■ **Records of robot episodes**:
— Begin —

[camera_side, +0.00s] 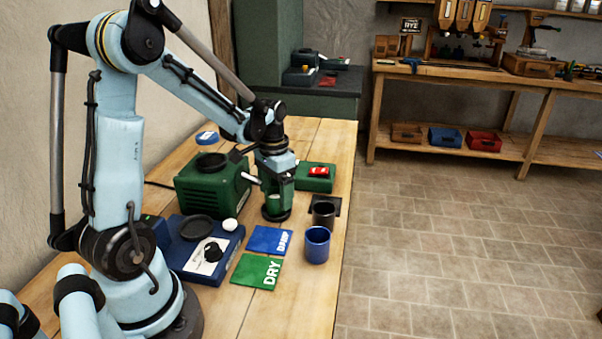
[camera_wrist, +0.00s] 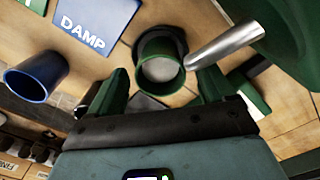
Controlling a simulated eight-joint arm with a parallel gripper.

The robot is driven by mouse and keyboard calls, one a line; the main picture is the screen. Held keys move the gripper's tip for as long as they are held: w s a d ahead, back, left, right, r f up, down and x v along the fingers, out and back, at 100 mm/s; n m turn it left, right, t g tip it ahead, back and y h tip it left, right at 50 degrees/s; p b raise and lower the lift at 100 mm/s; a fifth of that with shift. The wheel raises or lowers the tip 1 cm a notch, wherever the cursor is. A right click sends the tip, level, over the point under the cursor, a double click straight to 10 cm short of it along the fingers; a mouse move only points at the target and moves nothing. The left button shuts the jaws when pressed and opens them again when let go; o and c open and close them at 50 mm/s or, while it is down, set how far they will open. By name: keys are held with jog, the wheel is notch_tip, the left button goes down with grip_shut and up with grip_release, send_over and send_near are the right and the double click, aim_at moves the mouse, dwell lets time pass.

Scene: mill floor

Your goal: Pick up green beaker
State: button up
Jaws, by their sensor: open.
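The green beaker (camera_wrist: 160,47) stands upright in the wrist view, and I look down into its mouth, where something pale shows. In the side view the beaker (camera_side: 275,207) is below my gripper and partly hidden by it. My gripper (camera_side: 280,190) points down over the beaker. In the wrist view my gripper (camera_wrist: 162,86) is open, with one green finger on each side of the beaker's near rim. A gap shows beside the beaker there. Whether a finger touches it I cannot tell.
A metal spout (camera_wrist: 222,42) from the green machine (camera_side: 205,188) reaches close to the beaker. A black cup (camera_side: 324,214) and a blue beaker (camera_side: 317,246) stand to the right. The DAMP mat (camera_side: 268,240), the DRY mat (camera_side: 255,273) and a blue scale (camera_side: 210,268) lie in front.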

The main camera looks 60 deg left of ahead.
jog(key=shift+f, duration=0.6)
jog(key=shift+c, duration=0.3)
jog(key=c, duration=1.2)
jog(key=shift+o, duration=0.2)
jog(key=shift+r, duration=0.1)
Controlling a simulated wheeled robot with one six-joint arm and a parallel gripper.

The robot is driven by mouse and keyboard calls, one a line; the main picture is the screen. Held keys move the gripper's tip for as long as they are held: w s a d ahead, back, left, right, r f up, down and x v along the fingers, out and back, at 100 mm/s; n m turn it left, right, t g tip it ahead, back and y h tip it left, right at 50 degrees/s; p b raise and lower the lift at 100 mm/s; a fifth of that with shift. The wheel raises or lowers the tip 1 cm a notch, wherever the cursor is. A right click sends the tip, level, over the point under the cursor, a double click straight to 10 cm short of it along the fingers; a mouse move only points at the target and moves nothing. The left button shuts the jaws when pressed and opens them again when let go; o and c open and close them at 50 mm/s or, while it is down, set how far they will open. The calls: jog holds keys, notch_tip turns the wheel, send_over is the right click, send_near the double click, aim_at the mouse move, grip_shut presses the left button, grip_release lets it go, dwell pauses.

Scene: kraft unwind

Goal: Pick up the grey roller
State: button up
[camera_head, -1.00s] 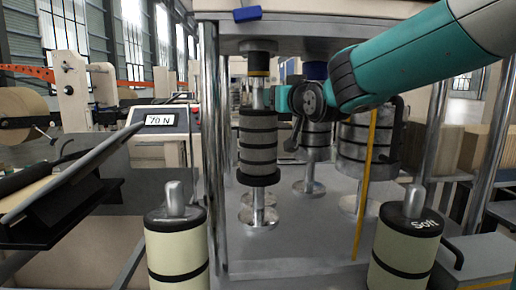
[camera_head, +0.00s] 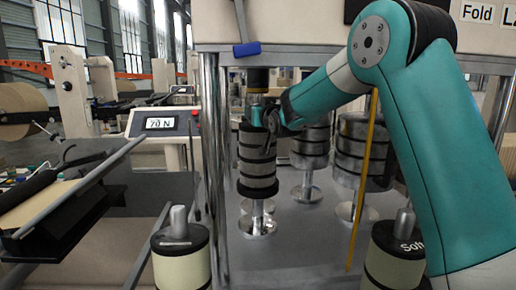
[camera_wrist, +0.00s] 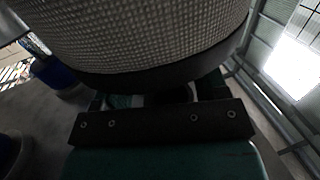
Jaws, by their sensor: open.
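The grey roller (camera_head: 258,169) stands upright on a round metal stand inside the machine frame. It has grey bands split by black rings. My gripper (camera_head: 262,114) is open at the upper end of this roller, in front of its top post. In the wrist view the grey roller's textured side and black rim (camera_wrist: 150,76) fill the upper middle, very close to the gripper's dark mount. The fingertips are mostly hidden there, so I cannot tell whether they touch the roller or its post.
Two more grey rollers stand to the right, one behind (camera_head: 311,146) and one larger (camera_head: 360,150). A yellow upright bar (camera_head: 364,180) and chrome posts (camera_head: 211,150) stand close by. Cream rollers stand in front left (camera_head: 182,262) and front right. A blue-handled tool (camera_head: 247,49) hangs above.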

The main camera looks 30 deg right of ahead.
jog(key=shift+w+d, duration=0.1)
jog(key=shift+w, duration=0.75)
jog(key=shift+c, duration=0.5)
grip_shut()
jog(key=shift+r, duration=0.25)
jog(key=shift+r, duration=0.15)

— End —
— Begin —

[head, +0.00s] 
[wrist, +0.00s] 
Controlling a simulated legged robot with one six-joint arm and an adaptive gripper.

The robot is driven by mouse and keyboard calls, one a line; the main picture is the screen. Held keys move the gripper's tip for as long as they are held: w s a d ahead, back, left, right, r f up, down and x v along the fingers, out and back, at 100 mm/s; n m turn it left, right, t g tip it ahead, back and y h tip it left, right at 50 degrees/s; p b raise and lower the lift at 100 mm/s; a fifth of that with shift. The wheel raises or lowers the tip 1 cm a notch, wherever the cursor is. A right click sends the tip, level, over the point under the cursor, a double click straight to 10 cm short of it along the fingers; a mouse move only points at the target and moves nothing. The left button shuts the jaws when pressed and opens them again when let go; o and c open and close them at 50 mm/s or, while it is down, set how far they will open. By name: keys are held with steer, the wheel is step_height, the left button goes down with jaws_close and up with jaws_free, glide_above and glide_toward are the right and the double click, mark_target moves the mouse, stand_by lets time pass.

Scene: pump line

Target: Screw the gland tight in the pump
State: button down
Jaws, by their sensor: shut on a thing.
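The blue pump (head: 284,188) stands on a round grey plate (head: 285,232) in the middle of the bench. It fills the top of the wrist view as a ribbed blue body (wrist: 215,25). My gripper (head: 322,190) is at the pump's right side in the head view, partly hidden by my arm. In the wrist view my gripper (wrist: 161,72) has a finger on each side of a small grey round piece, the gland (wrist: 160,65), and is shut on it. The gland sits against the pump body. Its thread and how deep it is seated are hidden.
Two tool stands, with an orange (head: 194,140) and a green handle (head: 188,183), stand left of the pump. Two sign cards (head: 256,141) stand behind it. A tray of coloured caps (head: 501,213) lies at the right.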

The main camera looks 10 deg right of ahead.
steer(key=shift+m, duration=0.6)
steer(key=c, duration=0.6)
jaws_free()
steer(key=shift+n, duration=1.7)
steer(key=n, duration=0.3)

— End —
— Begin —

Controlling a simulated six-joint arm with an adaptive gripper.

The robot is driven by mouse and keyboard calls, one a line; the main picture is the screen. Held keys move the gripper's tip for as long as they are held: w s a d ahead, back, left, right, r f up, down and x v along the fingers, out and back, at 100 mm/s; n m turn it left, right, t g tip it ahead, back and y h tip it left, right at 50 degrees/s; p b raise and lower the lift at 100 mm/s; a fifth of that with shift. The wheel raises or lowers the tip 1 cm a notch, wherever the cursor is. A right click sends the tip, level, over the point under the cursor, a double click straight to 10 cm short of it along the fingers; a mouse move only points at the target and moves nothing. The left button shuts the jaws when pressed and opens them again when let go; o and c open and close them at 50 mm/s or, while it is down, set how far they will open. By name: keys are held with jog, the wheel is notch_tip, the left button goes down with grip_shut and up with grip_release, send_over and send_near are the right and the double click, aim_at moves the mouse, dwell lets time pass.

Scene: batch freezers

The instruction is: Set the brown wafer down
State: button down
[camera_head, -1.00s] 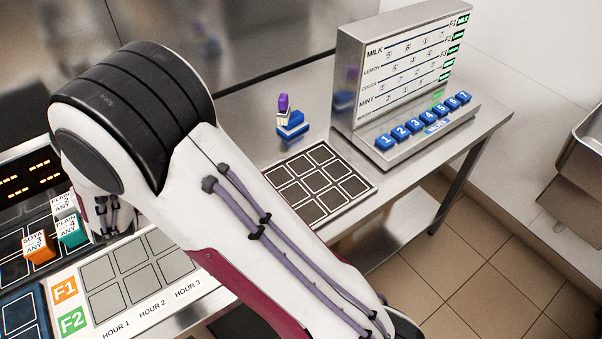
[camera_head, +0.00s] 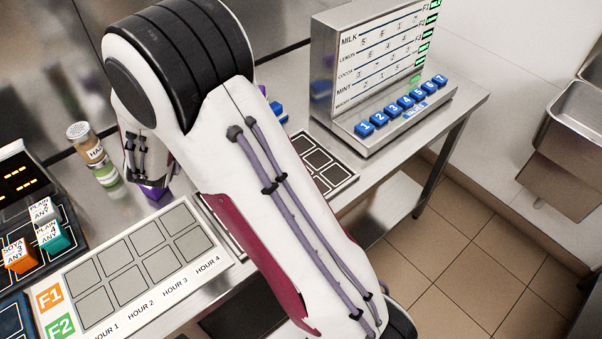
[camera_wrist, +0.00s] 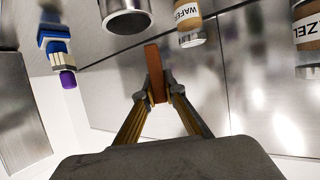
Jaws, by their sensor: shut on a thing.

— End —

■ **GIVEN REQUEST**: How many lines in these entries contain the string "simulated"? State the number and nothing more.

■ **SOLUTION TO THIS EXERCISE**: 4